Eine Frau füttert Tauben im Stadtteil Saltiwka/Charkiw
Eine Frau füttert Tauben in Saltiwka. Kurz nach Kriegsausbruch wurde dieser nördliche Stadtteil von Charkiw von russischen Angriffen stark zerstört, die Front war im Sommer 2022 nur 12 km entfernt
Mustafa Ciftci/AA/picture alliance
Ein Jahr Ukrainekrieg: Bischof Shvarts berichtet aus Charkiw
"In Charkiw kehrt ein bisschen Leben zurück"
Manchmal habe man Angst und Hoffnung zugleich, schreibt Bischof Pavlo Shvarts - und wünscht sich weitere Waffenlieferungen.
Privat
22.02.2023
3Min

Mir geht es wie vielen Menschen hier in Charkiw. Ich musste mich an die neue Realität gewöhnen, in der jeden Moment eine russische Rakete mein Haus treffen und ich sterben kann. Glücklicherweise sind Raketenangriffe momentan eher selten. Im Frühjahr und Sommer 2022 war es viel schlimmer.

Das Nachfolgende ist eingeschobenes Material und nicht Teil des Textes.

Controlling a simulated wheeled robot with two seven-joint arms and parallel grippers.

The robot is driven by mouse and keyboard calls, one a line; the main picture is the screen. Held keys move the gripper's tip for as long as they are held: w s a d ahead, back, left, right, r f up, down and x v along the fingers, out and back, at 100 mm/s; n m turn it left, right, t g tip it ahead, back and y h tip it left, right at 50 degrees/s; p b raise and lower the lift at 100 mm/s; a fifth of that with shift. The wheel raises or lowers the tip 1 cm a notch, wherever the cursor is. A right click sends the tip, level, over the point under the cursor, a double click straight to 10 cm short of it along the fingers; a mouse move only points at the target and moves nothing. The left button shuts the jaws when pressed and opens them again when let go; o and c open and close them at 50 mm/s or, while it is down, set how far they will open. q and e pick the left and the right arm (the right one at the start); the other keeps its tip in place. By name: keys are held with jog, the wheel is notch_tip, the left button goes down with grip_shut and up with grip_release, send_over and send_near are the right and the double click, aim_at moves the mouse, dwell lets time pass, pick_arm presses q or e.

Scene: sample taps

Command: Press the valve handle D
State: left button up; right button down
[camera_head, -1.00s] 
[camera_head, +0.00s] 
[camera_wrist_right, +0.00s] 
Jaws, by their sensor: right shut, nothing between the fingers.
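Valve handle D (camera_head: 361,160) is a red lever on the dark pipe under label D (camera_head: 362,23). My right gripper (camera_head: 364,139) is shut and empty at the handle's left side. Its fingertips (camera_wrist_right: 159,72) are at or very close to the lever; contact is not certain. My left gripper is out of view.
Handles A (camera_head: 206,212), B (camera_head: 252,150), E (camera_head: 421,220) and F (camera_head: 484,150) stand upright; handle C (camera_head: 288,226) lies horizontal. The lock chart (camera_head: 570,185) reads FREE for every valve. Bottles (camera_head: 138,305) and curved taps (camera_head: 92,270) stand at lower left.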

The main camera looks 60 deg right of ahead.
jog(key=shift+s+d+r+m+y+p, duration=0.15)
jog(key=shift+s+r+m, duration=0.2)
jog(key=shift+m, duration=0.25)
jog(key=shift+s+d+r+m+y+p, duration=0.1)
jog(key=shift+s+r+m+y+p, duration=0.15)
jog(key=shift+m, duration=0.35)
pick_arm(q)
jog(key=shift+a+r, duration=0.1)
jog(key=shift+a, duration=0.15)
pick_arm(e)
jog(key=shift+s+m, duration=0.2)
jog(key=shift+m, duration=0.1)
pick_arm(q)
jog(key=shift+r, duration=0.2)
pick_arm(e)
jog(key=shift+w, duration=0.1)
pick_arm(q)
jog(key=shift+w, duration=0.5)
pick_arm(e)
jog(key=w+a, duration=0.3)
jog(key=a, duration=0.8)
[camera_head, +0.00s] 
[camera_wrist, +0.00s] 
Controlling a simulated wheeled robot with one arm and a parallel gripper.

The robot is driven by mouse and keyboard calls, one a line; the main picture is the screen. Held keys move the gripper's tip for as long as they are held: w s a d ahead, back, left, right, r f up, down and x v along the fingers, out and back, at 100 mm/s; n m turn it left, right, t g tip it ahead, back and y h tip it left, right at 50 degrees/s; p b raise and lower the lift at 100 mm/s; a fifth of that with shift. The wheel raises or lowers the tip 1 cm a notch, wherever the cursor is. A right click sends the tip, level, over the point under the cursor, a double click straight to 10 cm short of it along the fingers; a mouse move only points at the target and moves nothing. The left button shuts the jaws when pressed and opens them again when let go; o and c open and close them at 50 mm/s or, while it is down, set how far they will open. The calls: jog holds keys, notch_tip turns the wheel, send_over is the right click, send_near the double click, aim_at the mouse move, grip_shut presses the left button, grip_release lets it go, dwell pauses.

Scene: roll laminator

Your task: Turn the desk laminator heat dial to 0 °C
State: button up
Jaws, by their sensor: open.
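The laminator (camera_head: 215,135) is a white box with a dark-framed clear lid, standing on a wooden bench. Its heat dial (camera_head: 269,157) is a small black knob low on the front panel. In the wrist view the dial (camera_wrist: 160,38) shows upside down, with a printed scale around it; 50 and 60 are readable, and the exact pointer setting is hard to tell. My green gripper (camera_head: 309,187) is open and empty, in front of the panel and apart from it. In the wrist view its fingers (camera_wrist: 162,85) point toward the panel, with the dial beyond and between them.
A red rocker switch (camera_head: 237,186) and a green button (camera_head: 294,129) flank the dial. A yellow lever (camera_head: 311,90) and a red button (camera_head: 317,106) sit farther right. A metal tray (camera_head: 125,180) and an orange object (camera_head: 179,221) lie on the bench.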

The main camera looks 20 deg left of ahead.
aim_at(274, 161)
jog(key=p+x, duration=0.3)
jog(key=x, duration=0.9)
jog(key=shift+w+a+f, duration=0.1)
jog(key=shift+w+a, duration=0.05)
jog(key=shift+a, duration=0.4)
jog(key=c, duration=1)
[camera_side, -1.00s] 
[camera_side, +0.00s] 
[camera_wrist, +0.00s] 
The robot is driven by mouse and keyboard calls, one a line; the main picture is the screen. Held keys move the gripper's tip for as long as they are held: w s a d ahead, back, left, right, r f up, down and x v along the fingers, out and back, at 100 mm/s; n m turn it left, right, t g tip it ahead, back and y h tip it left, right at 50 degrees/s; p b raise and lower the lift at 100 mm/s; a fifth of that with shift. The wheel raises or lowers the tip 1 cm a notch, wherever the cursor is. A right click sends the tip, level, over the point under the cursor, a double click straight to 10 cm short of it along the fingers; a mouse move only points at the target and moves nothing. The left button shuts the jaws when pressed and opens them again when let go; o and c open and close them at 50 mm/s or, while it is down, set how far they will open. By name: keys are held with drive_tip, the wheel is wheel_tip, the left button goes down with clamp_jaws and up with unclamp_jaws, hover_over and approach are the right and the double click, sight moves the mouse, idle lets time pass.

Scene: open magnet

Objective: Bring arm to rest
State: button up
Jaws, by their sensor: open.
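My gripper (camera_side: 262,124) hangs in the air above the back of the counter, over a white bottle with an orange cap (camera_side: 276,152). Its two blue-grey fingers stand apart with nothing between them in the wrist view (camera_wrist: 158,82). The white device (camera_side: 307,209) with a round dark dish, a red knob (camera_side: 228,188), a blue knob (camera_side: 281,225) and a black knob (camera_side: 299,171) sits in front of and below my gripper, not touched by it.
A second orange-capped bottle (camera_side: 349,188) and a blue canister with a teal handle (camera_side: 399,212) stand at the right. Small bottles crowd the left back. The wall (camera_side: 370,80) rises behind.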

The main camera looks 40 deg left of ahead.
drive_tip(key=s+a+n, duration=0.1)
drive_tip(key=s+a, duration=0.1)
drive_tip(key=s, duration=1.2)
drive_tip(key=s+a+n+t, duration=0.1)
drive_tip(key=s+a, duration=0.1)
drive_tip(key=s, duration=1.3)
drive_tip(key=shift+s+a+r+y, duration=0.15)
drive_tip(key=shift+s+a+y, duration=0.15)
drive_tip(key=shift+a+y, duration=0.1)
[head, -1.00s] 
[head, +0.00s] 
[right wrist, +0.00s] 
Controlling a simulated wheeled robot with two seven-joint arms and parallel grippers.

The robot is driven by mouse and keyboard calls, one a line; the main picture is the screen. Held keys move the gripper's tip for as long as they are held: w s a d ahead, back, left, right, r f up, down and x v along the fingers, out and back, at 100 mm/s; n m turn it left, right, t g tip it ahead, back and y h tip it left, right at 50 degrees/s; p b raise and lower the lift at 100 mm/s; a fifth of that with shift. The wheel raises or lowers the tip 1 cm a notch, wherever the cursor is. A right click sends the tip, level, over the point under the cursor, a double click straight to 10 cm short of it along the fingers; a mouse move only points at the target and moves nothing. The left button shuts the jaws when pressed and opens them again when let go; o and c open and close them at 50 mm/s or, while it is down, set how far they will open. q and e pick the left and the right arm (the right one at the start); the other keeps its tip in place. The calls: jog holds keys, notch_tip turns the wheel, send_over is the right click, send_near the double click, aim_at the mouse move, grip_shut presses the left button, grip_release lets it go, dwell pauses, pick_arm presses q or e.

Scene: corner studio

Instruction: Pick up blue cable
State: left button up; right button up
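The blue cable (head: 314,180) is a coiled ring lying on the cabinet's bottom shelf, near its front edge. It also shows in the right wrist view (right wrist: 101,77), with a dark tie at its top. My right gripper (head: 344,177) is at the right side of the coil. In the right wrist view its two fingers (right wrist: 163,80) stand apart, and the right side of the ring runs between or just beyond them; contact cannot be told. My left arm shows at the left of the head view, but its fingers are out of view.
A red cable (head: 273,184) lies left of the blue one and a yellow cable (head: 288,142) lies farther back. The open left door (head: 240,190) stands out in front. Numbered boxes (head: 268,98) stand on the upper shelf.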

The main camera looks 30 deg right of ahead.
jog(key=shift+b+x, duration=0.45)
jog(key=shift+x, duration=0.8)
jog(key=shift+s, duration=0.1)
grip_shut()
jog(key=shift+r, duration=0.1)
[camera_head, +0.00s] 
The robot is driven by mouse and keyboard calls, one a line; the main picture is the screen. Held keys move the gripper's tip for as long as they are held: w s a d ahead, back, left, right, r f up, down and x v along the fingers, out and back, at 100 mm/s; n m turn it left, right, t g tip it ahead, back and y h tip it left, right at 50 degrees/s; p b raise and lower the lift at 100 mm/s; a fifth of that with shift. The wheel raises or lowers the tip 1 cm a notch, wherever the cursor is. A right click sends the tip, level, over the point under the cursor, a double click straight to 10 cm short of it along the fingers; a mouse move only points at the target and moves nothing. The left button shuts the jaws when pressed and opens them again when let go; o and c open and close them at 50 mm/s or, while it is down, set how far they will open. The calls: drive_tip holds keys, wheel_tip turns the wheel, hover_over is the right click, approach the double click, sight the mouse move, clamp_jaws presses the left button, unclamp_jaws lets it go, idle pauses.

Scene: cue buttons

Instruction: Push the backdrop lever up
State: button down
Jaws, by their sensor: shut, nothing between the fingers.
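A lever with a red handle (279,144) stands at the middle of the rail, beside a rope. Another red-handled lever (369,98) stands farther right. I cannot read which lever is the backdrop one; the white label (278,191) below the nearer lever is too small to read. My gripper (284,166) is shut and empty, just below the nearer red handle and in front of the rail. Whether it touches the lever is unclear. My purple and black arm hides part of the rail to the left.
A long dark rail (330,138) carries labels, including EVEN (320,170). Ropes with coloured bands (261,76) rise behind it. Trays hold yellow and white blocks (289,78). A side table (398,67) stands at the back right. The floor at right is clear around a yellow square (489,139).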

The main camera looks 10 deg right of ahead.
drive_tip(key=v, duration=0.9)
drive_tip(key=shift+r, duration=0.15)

Ende Mai haben wir jeden Abend um 23 Uhr auf die Raketenangriffe gewartet. Tag für Tag. Danach sind wir ins Bett gegangen. In die Stadt Charkiw mit ihren rund eineinhalb Millionen Einwohnerinnen und Einwohnern kehrt nun ein bisschen Leben zurück. Die Situation ist zurzeit ziemlich stabil.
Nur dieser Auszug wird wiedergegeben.